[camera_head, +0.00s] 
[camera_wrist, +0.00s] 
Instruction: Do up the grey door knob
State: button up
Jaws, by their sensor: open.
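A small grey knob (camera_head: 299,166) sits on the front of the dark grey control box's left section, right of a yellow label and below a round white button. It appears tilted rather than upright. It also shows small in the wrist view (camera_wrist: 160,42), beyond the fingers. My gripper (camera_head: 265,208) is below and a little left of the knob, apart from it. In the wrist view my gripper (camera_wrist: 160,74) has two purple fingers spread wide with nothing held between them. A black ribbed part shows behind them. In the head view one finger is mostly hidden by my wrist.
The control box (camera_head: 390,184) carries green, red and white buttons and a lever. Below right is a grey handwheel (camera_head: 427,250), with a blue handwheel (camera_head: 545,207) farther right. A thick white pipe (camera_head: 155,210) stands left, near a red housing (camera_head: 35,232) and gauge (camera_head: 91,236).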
-.-.-
*WHAT TO WORK ON:* Print only the lines that run from the start of the listing to the line bearing "State: button up"; please keep the first line and that last one, exactly as they appear.

*RESULT BELOW:*
[camera_head, +0.00s] 
[camera_wrist, +0.00s] 
Instruction: Do up the grey door knob
State: button up

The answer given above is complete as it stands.